Problem:
Find the lines holding the string "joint" in the data, then copy all of them.
◆ ◆ ◆ ◆ ◆ ◆ ◆
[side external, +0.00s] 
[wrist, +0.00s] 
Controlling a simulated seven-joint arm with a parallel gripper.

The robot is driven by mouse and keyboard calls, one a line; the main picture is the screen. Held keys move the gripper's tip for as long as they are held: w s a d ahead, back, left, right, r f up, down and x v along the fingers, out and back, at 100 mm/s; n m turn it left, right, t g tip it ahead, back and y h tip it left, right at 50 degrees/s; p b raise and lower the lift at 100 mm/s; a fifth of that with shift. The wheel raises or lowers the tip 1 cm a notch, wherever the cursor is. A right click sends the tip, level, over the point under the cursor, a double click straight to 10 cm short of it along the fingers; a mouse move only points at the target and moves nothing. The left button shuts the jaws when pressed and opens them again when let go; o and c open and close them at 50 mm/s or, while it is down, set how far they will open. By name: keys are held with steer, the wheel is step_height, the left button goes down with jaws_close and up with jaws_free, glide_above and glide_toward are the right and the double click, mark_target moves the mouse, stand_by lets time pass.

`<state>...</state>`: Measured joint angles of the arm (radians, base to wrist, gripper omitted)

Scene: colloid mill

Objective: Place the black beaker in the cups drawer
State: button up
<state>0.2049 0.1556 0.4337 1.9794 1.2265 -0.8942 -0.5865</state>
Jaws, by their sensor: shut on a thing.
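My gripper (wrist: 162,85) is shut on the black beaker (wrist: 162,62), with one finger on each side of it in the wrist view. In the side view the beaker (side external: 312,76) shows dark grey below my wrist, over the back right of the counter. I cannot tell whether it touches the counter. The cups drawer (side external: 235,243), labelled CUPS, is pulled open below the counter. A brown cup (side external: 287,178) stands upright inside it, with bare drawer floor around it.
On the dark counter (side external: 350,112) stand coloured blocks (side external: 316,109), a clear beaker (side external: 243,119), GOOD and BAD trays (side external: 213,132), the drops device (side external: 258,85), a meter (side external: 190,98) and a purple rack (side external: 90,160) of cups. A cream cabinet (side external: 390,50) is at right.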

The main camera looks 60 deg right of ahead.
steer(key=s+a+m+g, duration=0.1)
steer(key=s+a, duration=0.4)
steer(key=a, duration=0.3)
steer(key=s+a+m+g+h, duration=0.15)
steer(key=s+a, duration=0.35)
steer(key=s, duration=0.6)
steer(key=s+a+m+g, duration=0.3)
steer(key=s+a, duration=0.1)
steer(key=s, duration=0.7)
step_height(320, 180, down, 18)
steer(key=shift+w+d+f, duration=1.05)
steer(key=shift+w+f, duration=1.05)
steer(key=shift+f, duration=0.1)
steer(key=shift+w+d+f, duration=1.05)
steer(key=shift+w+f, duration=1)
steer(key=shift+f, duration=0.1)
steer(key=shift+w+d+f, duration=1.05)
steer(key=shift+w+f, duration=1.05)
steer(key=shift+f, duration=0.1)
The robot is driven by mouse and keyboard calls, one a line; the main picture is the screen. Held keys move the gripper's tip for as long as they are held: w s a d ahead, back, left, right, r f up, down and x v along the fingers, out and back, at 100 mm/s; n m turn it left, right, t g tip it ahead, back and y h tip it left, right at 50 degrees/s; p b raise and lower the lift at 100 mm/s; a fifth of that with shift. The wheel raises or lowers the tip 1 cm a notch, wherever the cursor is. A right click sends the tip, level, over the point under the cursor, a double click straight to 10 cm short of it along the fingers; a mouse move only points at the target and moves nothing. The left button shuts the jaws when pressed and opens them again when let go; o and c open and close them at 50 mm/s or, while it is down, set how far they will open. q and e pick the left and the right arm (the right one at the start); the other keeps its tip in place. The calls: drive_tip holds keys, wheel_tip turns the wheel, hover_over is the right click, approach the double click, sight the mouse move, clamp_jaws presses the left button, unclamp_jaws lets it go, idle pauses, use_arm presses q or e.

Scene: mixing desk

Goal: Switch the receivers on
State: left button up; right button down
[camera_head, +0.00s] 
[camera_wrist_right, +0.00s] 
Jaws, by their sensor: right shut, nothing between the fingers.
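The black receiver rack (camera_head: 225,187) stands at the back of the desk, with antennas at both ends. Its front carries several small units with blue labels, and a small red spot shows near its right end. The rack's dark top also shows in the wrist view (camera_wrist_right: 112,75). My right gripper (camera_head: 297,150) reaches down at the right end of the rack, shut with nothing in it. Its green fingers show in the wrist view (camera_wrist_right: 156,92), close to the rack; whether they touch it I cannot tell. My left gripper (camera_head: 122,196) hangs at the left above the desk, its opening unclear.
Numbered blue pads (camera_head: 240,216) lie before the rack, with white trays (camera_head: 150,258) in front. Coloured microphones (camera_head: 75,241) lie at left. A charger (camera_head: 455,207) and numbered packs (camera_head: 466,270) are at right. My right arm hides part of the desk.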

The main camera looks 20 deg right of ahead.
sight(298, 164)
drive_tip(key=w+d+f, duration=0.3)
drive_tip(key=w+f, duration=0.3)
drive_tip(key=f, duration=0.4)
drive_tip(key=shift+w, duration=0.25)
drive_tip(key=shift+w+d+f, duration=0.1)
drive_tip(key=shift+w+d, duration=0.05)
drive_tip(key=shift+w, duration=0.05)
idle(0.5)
◆ ◆ ◆ ◆ ◆ ◆ ◆
Solution:
Controlling a simulated seven-joint arm with a parallel gripper.
`<state>...</state>`: Measured joint angles of the arm (radians, base to wrist, gripper omitted)

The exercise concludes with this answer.